Partner Engineering - Machine Learning for Frame PREDICTION

July 15, 2024

Browse the official project website with progress presentations!

View the code for this portion of the project at Deepnote or Github!

View the report document detailing the entire process here!

‍

Partner is the leading provider of engineering, environmental, construction, energy, and valuation consulting for the commercial real estate industry.

In hopes of simplifying their Property Condition Assessment (PCA) report, this project aimed to assess the associations between different structural component attributes, and to evaluate whether certain attributes imply the presence of others.

Based on the analysis detailed in the previous project post, I contributed in creating a machine learning model that utilizes a Balanced Random Forest classifier to predict the material of a given building's structural frame. This post details the journey in modeling that eventually won my team 3rd place at the 4th Annual ICS Expo!

‍

*Excerpt of our Expo Poster detailing the 6-month process data wrangling and modeling process.*

‍

Models Evolution:

6A. Logistic Regression

Since the data has a binary response, we initially tried to fit our data in a logistic regression model.
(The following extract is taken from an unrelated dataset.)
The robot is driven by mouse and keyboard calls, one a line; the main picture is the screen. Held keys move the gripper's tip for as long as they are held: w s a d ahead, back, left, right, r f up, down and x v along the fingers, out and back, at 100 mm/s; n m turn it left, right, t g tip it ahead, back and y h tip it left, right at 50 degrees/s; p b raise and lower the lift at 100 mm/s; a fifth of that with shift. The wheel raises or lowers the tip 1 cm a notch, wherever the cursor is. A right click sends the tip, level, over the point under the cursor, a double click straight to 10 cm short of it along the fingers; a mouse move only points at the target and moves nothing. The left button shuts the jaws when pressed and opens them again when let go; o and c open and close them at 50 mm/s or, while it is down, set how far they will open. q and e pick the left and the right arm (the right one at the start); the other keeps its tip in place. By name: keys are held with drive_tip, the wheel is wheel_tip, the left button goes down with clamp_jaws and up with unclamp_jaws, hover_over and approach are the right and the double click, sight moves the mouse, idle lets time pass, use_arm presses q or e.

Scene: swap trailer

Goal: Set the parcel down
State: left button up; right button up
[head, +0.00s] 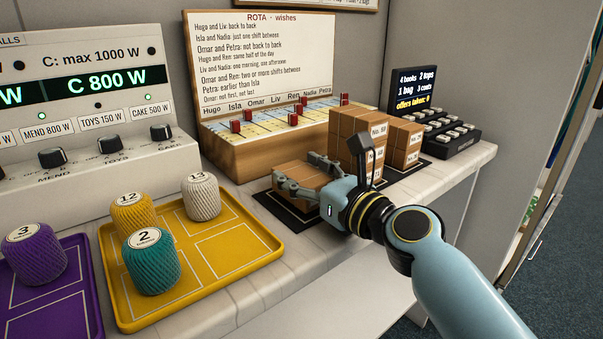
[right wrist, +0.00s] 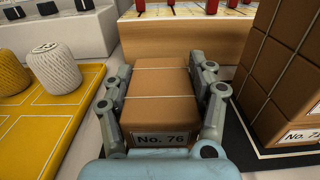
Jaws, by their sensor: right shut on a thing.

However, the linearity assumption was violated, and thus logistic regression could not be used.

*The binned residual plot which shows that residuals are not around zero.*

‍

6B: Decision Tree Model

In order to check if the data could be used in the model, we first ran a correlation matrix to see if any of the attributes were highly correlated with each other. We found there were no high correlations, which justifies the use of this model for our dataset.

*Correlation matrix shows our predictors are not highly correlated.*

‍

We first built the decision tree model using only square feet as a predictor for the presence of a wood frame, which is based on the proposed hypotheses that Partner gave us. This model gave a good accuracy score of 83.2% but a very low F1 score of 6.8%. Thus, we explored the dataset further, and based on our analysis and domain knowledge, we added the number of floors, number of tenants, region, and property type as predictors. This yielded an accuracy score of 85.9% and an F1 score of 32%. While better than the previous model, the F1 score still remains low due to class imbalances.

‍

6C: Balanced Random Forests Model

In order to account for the class imbalances between frame types, we sought to experiment with additional techniques that may improve our model’s accuracy. We first attempted to implement a Balanced Random Forest Model, which essentially draws an equal number of bootstrap samples from the minority (Wood Frame) and majority (No Wood Frame) classes, and then applies the random forest model on it, ideally avoiding any overfitting caused by imbalances. Fitting this model yielded an improvement in results from the baseline; while accuracy decreased to a more realistic 71%, the F1 Score greatly increased to 0.545. Intuitively, this meant that the model was getting slightly better at predicting true positives.

‍

Next, in an effort to improve the accuracy of the model from that baseline, we introduced different weight values. Such changes included setting the weight parameter to be inversely proportional to class frequencies, as well as setting the parameter to be “balanced”. However, none of these tweaks to the weight introduced a significant improvement to the baseline model.

‍

We additionally experimented with tuning hyperparameters in order to yield the most optimal scores on our testing set. This did improve the model, with accuracy reaching a peak of 80.4% and f1-score reaching 0.643. Some of the hyperparameters here include the criterion, minimum samples split, and max features arguments. However, the three most influential hyperparameter alterations were:

Increasing the number of estimators (trees) - makes model less prone to effects of noise in individual trees
Reducing max depth - reduces complexity / chance of overfitting
Specifying criterion as ‘entropy’ - may produce more balanced trees than ‘gini’

‍

‍

6D: Grid Cross Cross-Validation and Synthetic Minority Over-Sampling Technique (SMOTE)

Although these changes resulted in the highest accuracy we’ve seen from the model thus far, we still wanted to utilize a technique that could automate the search for these optimal hyperparameters to see if the model could be refined even further.

‍

Grid Cross Cross-Validation is a method that explores various combinations of hyperparameter values within a predetermined grid, and then it implements cross-validation to assess the performance of each combination of hyperparameters. With k = 5 folds, the best parameters were:

'criterion': 'gini'
'max_depth': 20/None
'max_features': 'log2'/’sqft’
'min_samples_leaf': 5
'min_samples_split': 2
'n_estimators': 180

The best parameters had an accuracy score of 76.9% and an F1 score of 33.1%, indicating we may need to account for overfitting in our previous models. Additionally, the model took around 15 minutes to run.

‍

Sampling Minority Over-Sampling Technique, or SMOTE, is another technique that addresses class imbalance by generating new synthetic samples for the minority class (Wood Frame). We found, however, that this technique did not improve our metrics much, yielding an accuracy of 79.4% and an F1 score of 43.2%.